Personally, your goofy hack of note is taking extreme pleasure in the discovery of these Swiss avant-garde freakazoids. Although Extinct is the quartet’s fifth album and yours truly is admittedly about as late to the game as one could possibly be!  A lineup featuring drums, bass, electronics, bass clarinet, and violin is absolutely non-traditional when it comes to the creation of dense peals of thundering heaviosity. However, Convulsif take an inspirational strip off of the likes of GOD, Painkiller, Godflesh, Swans, Napalm Death, Naked City, and SunnO))) in making undeniably oppressive noise via weighty tone, incisive distortion, and dissonant unease.

Album Review: CONVULSIF –Extinct

Whether they’re burrowing through passages at death metal tempos or laying down sonic concrete slabs at a slovenly pace, the thrust of Convulsif’s sound is comprised of a gritty bottom-end bass punctuated by sharp, snappy drums over which mangled horns ooze, strings shriek, and/or atonality gets fired like buckshot from the hip of dudes who grew up on equal amounts of doom metal, grind, free jazz, post-punk, the complete Tzadik catalogue, The Who and Melt-Banana. After all and sundry is stirred into a copper pot, the soupy melange is poured with extreme prejudice over conventional ideas of “heavy” to create an intellectually devilish thudding.

Some tracks on the band’s latest record do all of the above at once. “Five Days of Open Bones” starts off with a virtually inaudible wisp before Loïc Grobéty’s bass pounds like a slo-mo jackhammer carving into obsidian while notes of John Zorn gently wheeze prolonged single-note melodies. At about the halfway point of its 12-minute running time, the track slowly builds with screeching soundscapes and an increasingly frantic rhythm section before climaxing in a flurry of classic Metallica chord progressions (think “For Whom the Bell Tolls” and “The Thing That Should Not Be” type menace) and a burst of insect-flight pattern spazz-core. The track is a truly magnificent combination of pseudo-symphonic, downtown jazz, and dive bar extremity and essential listening for freaks and geeks alike.

Other tracks take a different dynamic tack. “Surround the Arms of Revolution” employs a thudding Swans-like rhythmic sensibility with the clarinet oozing a mix of hazy melody and scathing blurts rooted in GOD's criminally underrated tour-de-force The Anatomy of Addiction all delivered via a potent, heart-thumping mid-tempo march. On the other end, “Feed My Spirit Side By Side” occupies the purgatory between the street fight beatdown of Dillinger Escape Plan and the languid moan of Morphine.

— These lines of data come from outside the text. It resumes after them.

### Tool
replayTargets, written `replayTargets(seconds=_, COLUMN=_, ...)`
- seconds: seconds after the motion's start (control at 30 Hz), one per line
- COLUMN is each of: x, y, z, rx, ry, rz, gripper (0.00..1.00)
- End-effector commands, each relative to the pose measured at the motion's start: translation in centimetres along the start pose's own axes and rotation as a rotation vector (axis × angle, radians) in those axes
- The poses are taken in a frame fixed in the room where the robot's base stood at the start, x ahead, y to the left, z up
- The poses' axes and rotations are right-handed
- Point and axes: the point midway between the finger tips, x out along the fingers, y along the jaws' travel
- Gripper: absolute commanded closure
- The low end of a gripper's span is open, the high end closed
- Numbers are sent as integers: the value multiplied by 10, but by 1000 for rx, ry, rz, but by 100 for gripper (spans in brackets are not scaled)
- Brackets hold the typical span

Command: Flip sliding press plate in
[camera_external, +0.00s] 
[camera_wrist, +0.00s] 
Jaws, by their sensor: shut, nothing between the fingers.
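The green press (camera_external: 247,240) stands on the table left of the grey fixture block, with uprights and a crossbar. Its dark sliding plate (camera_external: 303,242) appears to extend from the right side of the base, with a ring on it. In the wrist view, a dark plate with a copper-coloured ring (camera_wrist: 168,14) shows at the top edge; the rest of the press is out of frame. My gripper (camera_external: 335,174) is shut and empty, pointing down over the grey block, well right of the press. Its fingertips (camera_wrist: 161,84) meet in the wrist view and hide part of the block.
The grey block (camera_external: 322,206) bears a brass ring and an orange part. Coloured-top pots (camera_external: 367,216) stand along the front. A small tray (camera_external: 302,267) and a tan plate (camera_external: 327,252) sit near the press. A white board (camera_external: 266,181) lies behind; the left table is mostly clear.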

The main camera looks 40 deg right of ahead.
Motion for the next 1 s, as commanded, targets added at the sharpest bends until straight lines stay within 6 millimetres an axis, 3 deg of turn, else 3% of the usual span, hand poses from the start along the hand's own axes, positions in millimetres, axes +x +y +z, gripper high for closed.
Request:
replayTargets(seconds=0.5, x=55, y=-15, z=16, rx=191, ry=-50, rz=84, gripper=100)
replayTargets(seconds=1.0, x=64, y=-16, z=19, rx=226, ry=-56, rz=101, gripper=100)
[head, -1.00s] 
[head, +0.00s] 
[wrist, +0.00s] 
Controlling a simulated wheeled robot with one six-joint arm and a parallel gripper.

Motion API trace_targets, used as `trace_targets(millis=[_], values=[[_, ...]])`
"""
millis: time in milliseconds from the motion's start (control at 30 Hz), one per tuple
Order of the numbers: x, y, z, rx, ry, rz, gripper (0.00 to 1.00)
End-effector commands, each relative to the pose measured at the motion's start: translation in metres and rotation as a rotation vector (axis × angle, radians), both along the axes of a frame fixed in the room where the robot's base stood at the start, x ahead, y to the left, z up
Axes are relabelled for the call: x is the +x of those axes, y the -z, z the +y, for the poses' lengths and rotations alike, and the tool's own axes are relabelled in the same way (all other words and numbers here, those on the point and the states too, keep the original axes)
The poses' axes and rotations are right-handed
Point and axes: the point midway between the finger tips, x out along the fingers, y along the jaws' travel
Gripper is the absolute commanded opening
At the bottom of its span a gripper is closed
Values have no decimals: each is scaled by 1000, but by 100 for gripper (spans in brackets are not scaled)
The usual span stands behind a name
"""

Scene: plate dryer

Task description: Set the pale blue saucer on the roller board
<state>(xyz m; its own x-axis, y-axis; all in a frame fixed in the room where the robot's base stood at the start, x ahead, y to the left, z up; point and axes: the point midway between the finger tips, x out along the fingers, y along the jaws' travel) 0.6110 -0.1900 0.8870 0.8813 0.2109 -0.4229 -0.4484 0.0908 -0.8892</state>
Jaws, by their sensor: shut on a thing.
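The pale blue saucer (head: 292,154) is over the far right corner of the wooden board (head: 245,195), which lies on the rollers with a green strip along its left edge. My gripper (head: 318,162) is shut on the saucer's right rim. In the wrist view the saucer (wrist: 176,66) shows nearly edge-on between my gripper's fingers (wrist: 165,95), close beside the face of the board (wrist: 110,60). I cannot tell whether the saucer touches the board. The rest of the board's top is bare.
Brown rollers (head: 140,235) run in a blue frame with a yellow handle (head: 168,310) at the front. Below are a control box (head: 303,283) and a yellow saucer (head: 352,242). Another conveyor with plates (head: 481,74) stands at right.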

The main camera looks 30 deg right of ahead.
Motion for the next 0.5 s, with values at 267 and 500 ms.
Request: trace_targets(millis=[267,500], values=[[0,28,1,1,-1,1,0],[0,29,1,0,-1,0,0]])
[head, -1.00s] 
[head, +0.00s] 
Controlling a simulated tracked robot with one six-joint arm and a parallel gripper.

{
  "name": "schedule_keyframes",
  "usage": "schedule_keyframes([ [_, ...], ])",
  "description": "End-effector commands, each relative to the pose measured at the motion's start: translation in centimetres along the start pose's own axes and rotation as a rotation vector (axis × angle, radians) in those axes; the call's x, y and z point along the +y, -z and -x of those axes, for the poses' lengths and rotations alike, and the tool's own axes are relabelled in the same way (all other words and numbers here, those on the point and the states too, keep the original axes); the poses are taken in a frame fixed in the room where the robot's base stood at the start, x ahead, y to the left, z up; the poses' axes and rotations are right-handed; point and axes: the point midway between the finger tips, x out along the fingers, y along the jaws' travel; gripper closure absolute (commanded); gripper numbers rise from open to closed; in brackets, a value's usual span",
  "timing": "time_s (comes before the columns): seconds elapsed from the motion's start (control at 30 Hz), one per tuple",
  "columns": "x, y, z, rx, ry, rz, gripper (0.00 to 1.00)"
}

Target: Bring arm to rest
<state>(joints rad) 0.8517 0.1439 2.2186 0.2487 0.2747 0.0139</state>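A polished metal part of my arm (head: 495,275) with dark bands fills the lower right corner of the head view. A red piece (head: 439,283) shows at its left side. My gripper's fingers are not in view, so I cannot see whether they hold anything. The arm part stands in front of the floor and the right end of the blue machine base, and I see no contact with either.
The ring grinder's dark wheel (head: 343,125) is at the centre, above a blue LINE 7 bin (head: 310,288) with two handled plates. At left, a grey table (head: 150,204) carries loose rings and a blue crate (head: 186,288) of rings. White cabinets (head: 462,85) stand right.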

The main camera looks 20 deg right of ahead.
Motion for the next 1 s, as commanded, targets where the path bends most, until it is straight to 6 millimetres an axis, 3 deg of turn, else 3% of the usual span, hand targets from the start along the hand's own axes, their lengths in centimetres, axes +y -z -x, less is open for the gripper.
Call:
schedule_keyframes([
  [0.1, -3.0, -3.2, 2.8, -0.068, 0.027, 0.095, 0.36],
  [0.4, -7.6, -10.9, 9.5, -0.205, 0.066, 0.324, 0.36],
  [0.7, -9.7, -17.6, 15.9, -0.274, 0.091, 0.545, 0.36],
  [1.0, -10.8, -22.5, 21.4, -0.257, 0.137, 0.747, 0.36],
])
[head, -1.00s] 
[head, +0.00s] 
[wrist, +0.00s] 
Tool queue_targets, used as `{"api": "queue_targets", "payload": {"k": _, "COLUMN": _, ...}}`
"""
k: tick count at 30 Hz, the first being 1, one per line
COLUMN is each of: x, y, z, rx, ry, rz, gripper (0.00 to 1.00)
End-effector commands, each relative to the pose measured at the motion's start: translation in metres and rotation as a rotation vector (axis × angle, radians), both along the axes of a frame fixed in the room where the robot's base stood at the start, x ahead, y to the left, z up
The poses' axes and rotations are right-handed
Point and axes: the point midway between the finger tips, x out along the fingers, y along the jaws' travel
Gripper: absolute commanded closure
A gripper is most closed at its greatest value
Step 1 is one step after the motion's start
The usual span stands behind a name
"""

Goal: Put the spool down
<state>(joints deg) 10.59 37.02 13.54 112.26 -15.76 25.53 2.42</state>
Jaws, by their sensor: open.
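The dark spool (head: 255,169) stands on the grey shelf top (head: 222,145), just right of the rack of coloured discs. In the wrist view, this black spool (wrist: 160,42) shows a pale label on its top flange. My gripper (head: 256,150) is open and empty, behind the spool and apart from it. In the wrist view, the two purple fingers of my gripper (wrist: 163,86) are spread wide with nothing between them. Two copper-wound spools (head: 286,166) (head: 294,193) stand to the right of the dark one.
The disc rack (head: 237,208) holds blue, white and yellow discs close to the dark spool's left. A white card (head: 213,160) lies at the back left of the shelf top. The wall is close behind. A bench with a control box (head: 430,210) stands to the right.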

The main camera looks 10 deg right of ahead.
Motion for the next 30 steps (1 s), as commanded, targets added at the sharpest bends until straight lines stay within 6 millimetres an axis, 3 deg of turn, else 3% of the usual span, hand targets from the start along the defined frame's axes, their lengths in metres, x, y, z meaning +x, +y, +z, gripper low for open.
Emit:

Extinct runs a mere four songs and 25 minutes, never overstaying its welcome, but offering enough of a balance between knuckle-sandwich-to-the-throat power, gallery-ready esoterica, and avant-garde exploration. It’s an album that makes its presence known quickly and with a deep imprint and possesses the density and layers to have listeners discovering something new with each spin. I still can’t believe Convulsif has flown under my personal avant-noise radar for as long as they have. How Extinct compares to the band’s previous works, I don’t know, but you can bet that an exploratory commission has already been formed – with this latest masterpiece blasting in the foreground – in order to right this egregious wrong.